Il sindacato dei metalmeccanici Cgil richiama l’attenzione anche sulle “decisioni che assumerà l'Antitrust e sulle conseguenze che potrebbero determinarsi sul perimetro del ramo d'azienda e delle sue attività, ma anche di realtà di Arcelor Mittal presenti in Italia, come la Magona di Piombino”. La Fiom, infine, interviene anche sugli impianti di Genova e Taranto: per quanto riguarda il capoluogo ligure, l’intesa “dovrà avere assoluta coerenza con gli impegni sottoscritti nell'Accordo di programma”, mentre per lo stabilimento pugliese “le questioni di ambientalizzazione e di bonifica dell’impianto dovranno essere parte integrante dell'accordo sindacale, a partire dal Dpcm e dal successivo protocollo proposto dal governo, e dalle osservazioni da noi presentate”.
La vertenza, come noto, è particolarmente complicata. E tocca numerose questioni, a partire dall’occupazione.
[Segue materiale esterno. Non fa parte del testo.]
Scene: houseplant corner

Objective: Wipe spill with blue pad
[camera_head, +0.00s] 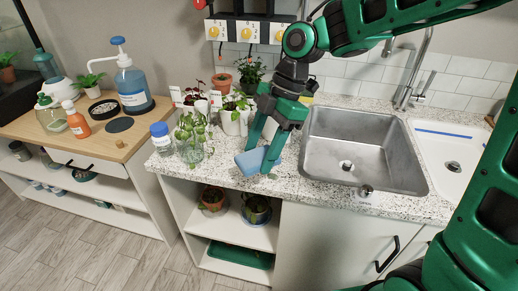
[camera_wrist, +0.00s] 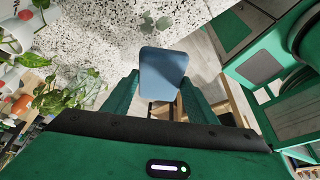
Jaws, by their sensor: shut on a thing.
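A blue pad (camera_head: 249,162) is held in my gripper (camera_head: 262,156), over the front part of the speckled counter (camera_head: 222,170), left of the sink. In the wrist view the pad (camera_wrist: 163,72) sits between the two green fingers, with the fingers (camera_wrist: 160,98) on either side of it. My gripper is shut on the pad. The pad is tilted in the head view; I cannot tell whether it touches the counter.
Glass jars with cuttings (camera_head: 190,148) and a blue-capped jar (camera_head: 161,138) stand left of the pad. Potted plants (camera_head: 236,112) stand behind it. The metal sink (camera_head: 365,150) is to the right. A lower wooden-topped bench (camera_head: 70,137) with bottles is at left.

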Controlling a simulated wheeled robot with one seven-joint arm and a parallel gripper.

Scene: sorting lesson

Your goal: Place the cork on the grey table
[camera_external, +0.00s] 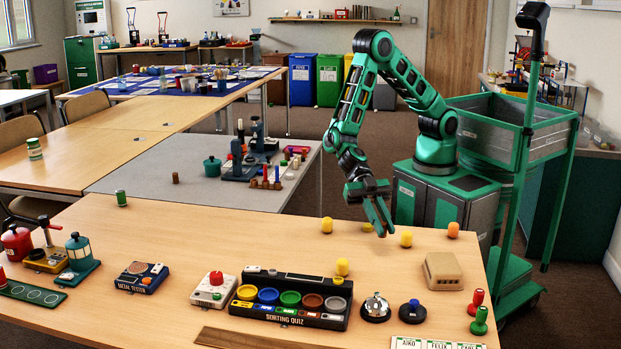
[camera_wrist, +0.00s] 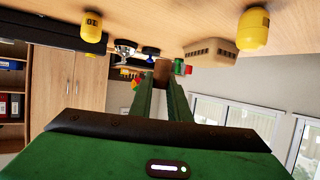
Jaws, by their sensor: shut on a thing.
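My gripper (camera_external: 382,231) is over the right end of the front wooden table, among several yellow and orange pieces. In the wrist view my gripper (camera_wrist: 162,82) is shut on a small brown thing (camera_wrist: 162,71), which looks like the cork. In the external view the fingers mostly hide it. The grey table (camera_external: 135,187) stands behind the front table, left of my arm. A small brown cork-like piece (camera_external: 175,178) stands on it, with several more near its right side.
Yellow pieces (camera_external: 327,224) and (camera_external: 406,239) and an orange piece (camera_external: 453,230) stand around my gripper. A beige block (camera_external: 443,271) and the sorting quiz tray (camera_external: 291,318) are in front. A teal pot (camera_external: 212,167) and devices stand on the grey table; its front left is bare.

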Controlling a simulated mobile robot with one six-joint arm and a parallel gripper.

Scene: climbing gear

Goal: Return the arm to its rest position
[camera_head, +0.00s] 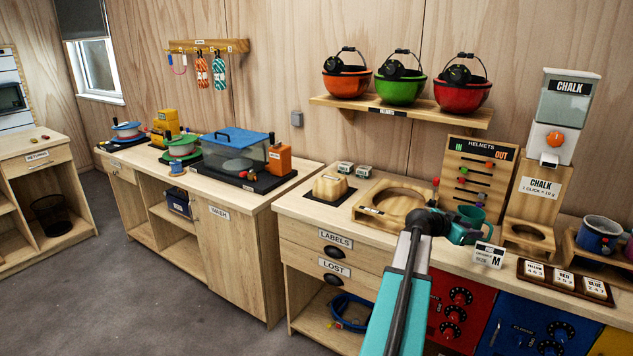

L’offerta dei nuovi acquirenti (Arcelor Mittal e Marcegaglia), che finora su questo punto non hanno fatto alcuna apertura, è di 10 mila addetti alla nuova gestione e 4 mila esuberi, che dovrebbero essere gestiti dall'amministrazione straordinaria attraverso l’avvio della cassa integrazione e il reimpiego nelle operazioni di bonifica. A questi si sommano le centinaia di lavoratori delle aziende dell’indotto, di cui per ora non si è quasi mai parlato. Numeri ovviamente inaccettabili per i sindacati, che appunto attendono la ripresa del negoziato per entrare nel merito della questione.
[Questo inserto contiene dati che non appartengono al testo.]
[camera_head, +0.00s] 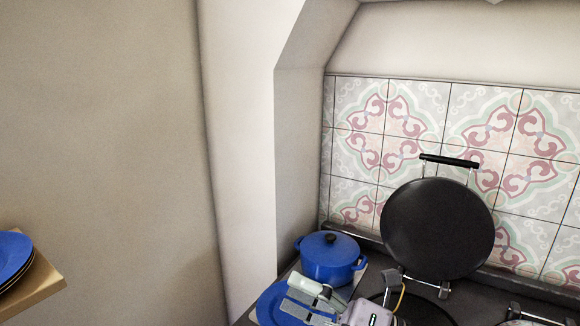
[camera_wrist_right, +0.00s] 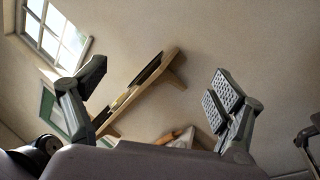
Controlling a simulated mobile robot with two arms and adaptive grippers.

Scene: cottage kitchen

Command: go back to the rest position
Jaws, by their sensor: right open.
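My right gripper (camera_head: 305,299) is low in the head view, in front of the blue pot and partly over a blue plate. In the right wrist view my right gripper (camera_wrist_right: 160,88) has its two fingers wide apart, with nothing between them but the distant wall and shelf. It is open and empty. My left gripper is in neither view.
A blue lidded pot (camera_head: 328,262) and a blue plate (camera_head: 268,303) are by the dark stove top (camera_head: 470,300). A round black lid (camera_head: 438,229) stands raised before the tiles. Blue plates (camera_head: 13,255) lie on a wooden shelf (camera_head: 40,285) at left.

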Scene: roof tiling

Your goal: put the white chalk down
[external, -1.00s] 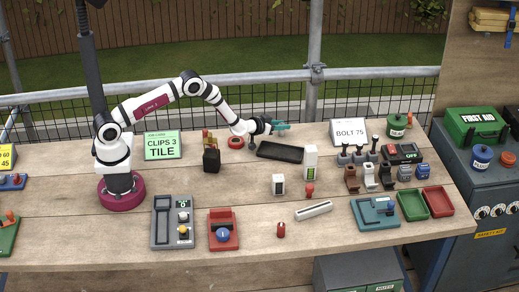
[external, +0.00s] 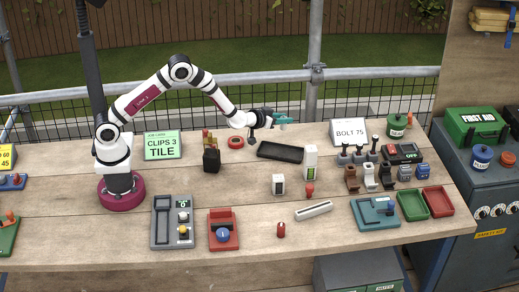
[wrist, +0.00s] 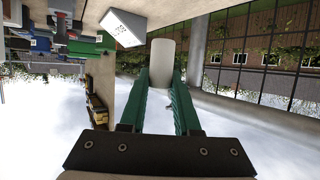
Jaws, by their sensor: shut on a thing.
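The white chalk (wrist: 163,55) is a pale cylinder that shows in the wrist view between the two green fingers of my gripper (wrist: 162,76). The fingers are shut on it, and its end stands out beyond the fingertips. In the external view my gripper (external: 284,120) is held above the back of the bench, over the far side of the black tray (external: 280,152). The chalk is too small to make out there. The black tray is empty.
The BOLT 75 sign (external: 349,132) stands right of my gripper. Bare bench shows around the tray.

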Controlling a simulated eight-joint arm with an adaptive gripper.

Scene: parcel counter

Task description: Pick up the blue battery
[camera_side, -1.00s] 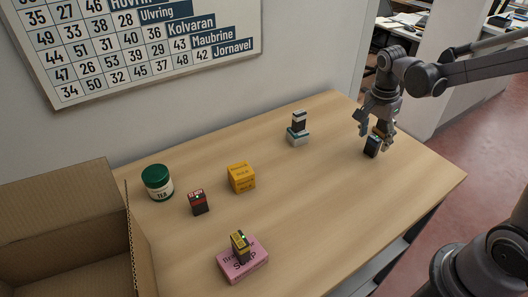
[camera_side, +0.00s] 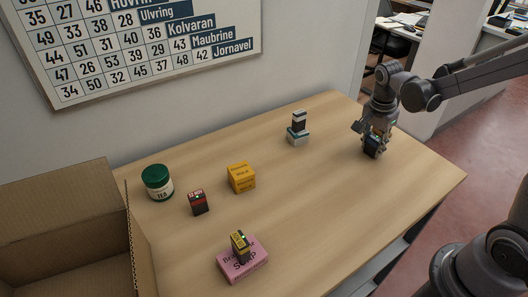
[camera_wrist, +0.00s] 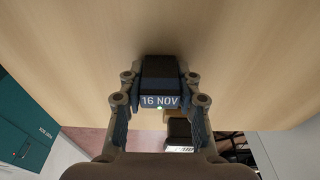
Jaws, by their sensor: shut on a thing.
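The blue battery (camera_side: 373,147) is a small dark block standing near the right end of the table. In the wrist view its face with a blue band (camera_wrist: 160,101) reads "16 NOV". My gripper (camera_side: 375,138) is over it from above, and its fingertips press on both sides of the battery in the wrist view (camera_wrist: 160,80). The gripper is shut on it. In the side view the fingers hide its upper part. I cannot tell whether its base touches the table.
A yellow box (camera_side: 241,178), a red-and-black block (camera_side: 198,203) and a green-lidded jar (camera_side: 158,184) stand further left. A yellow-and-black block (camera_side: 240,248) is on a pink soap box (camera_side: 254,267). An open carton (camera_side: 60,205) is far left.

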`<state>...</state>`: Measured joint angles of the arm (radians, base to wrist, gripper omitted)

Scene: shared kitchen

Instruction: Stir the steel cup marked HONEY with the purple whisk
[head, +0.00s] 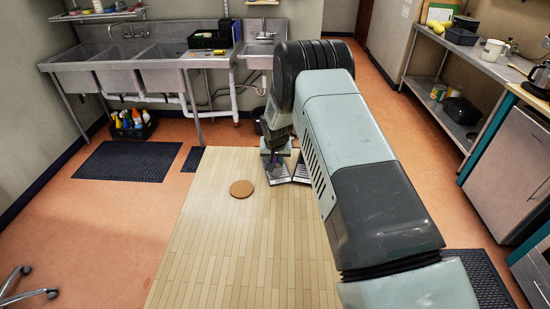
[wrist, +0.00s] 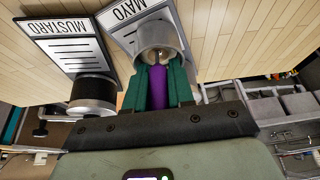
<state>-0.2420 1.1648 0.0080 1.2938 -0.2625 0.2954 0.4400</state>
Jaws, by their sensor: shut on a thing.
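My gripper (wrist: 158,76) is shut on the purple whisk (wrist: 158,90), with its handle between the dark green fingers. A steel cup (wrist: 174,38) by the MAYO sign (wrist: 119,14) lies straight ahead of the fingertips in the wrist view. The whisk's far end overlaps this cup's mouth; I cannot tell how deep it reaches. A second steel cup (wrist: 94,91) stands by the MUSTARD sign (wrist: 66,42). No HONEY marking is readable in either view. In the head view my gripper (head: 274,156) is over the table's far part, and my arm hides much there.
The wooden table (head: 225,245) is mostly bare. A round cork disc (head: 241,188) lies left of my gripper. Black and white signs (head: 301,172) show beside my arm. Sinks (head: 150,68) stand behind, and a steel counter (head: 465,52) stands at the right.

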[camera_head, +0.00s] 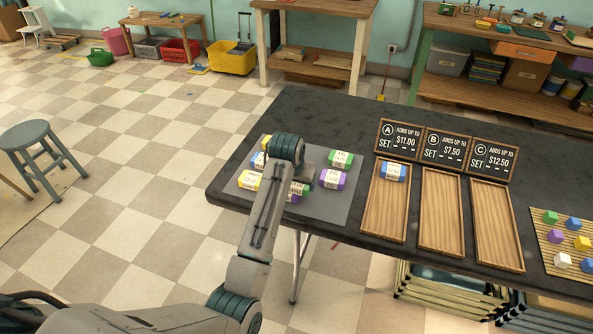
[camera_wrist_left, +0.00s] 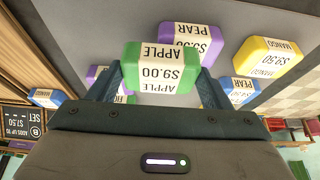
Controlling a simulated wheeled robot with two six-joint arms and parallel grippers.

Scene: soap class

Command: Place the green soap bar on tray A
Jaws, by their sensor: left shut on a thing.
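My left gripper (camera_wrist_left: 162,82) is shut on a green soap bar (camera_wrist_left: 131,68) labelled APPLE $9.00, its fingers on both sides of it. In the head view the held bar (camera_head: 304,189) is mostly hidden behind my left arm, over the grey mat; I cannot tell how high it is. A second green bar (camera_head: 341,158) lies at the mat's far right; part of it shows in the wrist view (camera_wrist_left: 124,99). Tray A (camera_head: 384,222) is the leftmost wooden tray, right of the mat. A blue bar (camera_head: 393,172) lies at its far end. My right gripper is not in view.
On the grey mat (camera_head: 335,209) lie a purple bar (camera_head: 332,179), a yellow bar (camera_head: 248,180) and several others. Trays B (camera_head: 440,225) and C (camera_head: 498,225) are empty. Signs (camera_head: 398,138) stand behind the trays. A slatted mat with coloured cubes (camera_head: 556,236) is at the right.

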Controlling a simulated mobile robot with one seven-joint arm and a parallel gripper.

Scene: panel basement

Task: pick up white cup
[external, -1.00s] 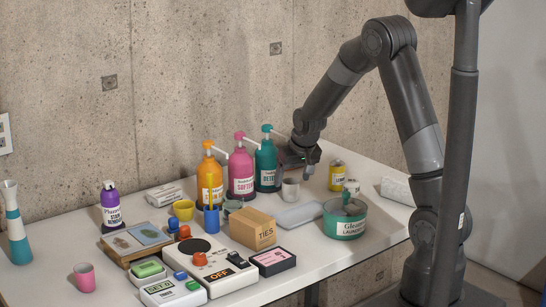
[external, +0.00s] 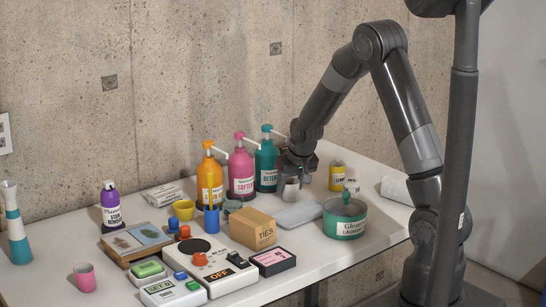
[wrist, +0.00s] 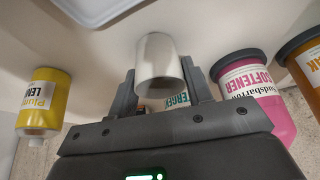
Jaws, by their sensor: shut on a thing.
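The white cup (external: 291,191) stands on the white table, in front of and to the right of the teal detergent bottle. In the wrist view the white cup (wrist: 159,58) sits between the two dark fingers. My gripper (external: 296,180) comes down on the cup from above and behind. In the wrist view my gripper (wrist: 160,88) has one finger on each side of the cup and is shut on it. Whether the cup touches the table is hard to tell.
The teal detergent bottle (external: 266,162) stands close to the left of my gripper, with the pink softener bottle (external: 241,172) beyond it. A yellow container (external: 336,177) is at the right. A grey tray (external: 299,215) and a green tub (external: 345,220) lie in front.

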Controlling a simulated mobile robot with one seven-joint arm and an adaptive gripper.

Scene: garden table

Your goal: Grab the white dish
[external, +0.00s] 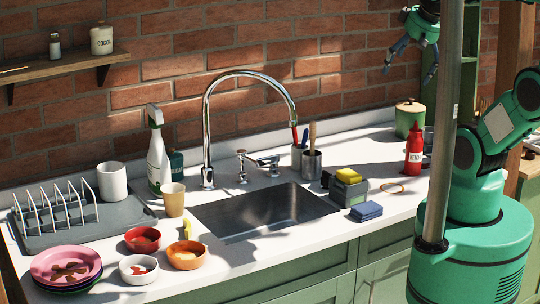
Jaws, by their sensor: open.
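A white dish (138,269), a small round bowl with something red inside, stands near the counter's front edge at the lower left. It sits between a stack of plates topped by a pink one (82,257) and an orange bowl (187,255). My gripper (408,74) is at the upper right, high above the counter and far from the dish. Its fingers are spread and nothing is between them. A metal pole partly covers my arm.
A red bowl (142,240) stands just behind the white dish. A tan cup (173,199), a spray bottle (158,160) and a dish rack (75,222) are farther back. The sink (262,212) and tall faucet (206,130) lie between my arm and the dish.
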Altro tema dirimente è il via libera dell'Antitrust europeo sull’operazione, previsto (dopo una serie di rinvii) per il 23 maggio, senza il quale non può esserci il “closing” della vendita. È già noto che Bruxelles chiederà ad Arcelor Mittal e Marcegaglia di mettere sul piatto più di una rinuncia per ottenere il sì dell'Antitrust. Il negoziato tra Am Investco e autorità europee sta andando avanti in modo serrato, e l'approccio di entrambi sembra essere positivo. A spingere sull’ottimismo ci sono anche le intenzioni dichiarate dei due acquirenti: Marcegaglia si è detta pronta a uscire da Am Investco se sarà necessario, mentre Arcelor Mittal ha offerto la propria disponibilità a dismettere produzioni e impianti al di fuori del perimetro Ilva pur di ottenere l'ok di Bruxelles.
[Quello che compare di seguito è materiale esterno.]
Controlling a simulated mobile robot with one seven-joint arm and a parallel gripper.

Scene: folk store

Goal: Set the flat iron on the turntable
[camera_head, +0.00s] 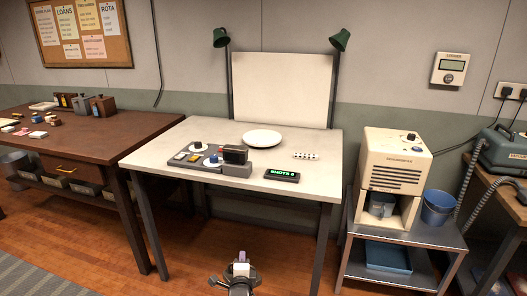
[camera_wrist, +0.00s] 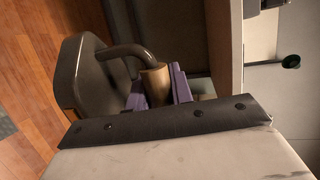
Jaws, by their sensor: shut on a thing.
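The flat iron (camera_wrist: 84,78) is dark grey with a curved bar and a wooden grip (camera_wrist: 154,86). My gripper (camera_wrist: 160,90) is shut on that grip, with its purple fingers around the wood. In the head view my gripper (camera_head: 241,258) is low in the middle, in front of the white table, and I cannot make out the iron clearly there. The turntable (camera_head: 262,138) is a flat white disc on the table top, towards the back. Nothing stands on it.
The white table (camera_head: 160,151) also holds a grey control box (camera_head: 234,169), a lit "SHOTS" display (camera_head: 282,175) and a small white strip (camera_head: 306,156). A white backdrop (camera_head: 282,90) and two green lamps stand behind. A brown desk is left, a machine (camera_head: 395,165) right.

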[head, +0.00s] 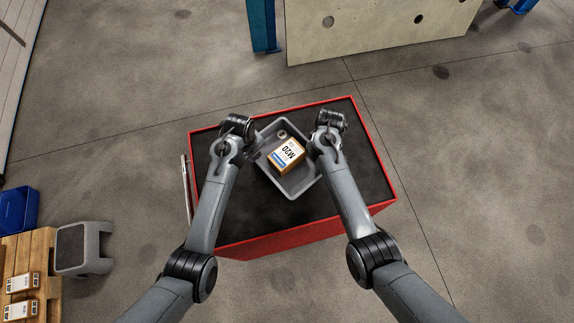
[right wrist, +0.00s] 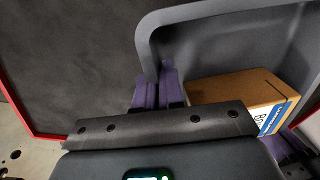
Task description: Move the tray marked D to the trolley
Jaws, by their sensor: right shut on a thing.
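A grey tray (head: 303,186) sits over the black top of the red-edged trolley (head: 345,120). I cannot tell whether it rests on it. No letter D shows on the tray. A cardboard box (head: 287,154) marked M20 and a small round thing (head: 282,134) are inside it. My right gripper (right wrist: 158,92) is shut on the tray's wall, its purple fingers on either side of the rim. My left gripper (head: 249,153) is at the tray's left side; its fingers are hidden in the head view.
A wooden pallet (head: 40,243) with small boxes, a grey step stool (head: 83,248) and a blue container (head: 17,209) stand at lower left. A pale panel (head: 375,30) and a blue post (head: 262,25) stand behind the trolley. Floor to the right is clear.

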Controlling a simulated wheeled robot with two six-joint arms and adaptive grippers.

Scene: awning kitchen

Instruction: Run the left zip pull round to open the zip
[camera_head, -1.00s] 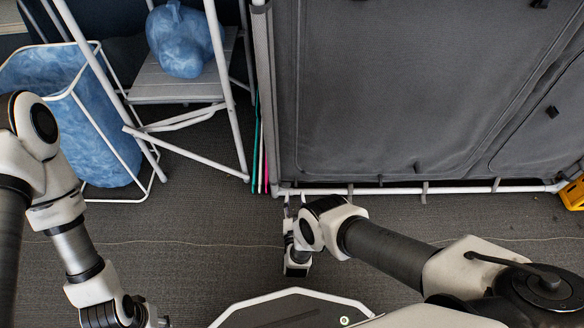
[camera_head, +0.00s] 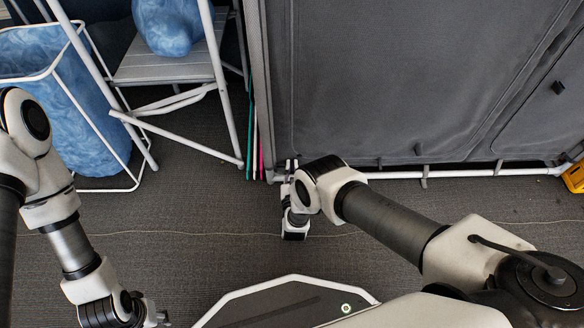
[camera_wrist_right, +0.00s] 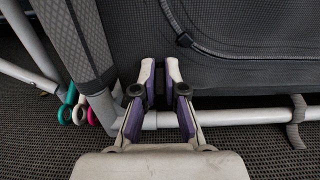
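The grey fabric cabinet (camera_head: 380,80) stands upright ahead, with a zip seam round its front panel. In the right wrist view the seam (camera_wrist_right: 240,54) curves round the panel's lower left corner. In the head view the right gripper (camera_head: 291,165) is at the cabinet's lower left corner. My left gripper (camera_head: 160,316) is low at the left, far from the cabinet; its fingers are unclear.
A white tube (camera_wrist_right: 240,116) runs along the cabinet's bottom. A folding step (camera_head: 165,62) with a blue bag (camera_head: 172,22) and a blue laundry bin (camera_head: 60,90) stand left. A yellow object (camera_head: 574,176) lies right.
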A turbare la difficile trattativa, però, c’è ora anche l’incertezza politica seguita al voto del 4 marzo scorso. Il Movimento 5 Stelle, infatti, ha più volte dichiarato di voler spegnere l’Ilva per avviare una grande riconversione basata su bonifiche e nuove attività. Una soluzione che in questi giorni ha registrato la netta opposizione del ministro dello Sviluppo economico Carlo Calenda. “Se qualcuno va dagli operai di Taranto e gli dice che tanto Lega e M5S nazionalizzano e trasformano tutto a gas, quindi è meglio non chiudere la trattativa, salta l’investimento e ci ritroviamo con Bagnoli 2 (tre volte più grande) e 20 mila persone per strada” ha scritto su Twitter, precisando che “l'accordo per sbloccare 2,4 miliardi di investimenti produttivi e ambientali è vicino, quindi vanno evitate pericolose fughe dalla realtà”. Per il ministro “il ruolo delle parti è decisivo, e il percorso fatto da sindacati e azienda ha già avvicinato le posizioni. L'obiettivo della tutela di tutti i lavoratori è a portata di mano. Dovere del governo è ricordare che Ilva ha cassa fino a giugno e che la normativa Ue sugli aiuti di stato rende soluzioni alternative alquanto impervie”.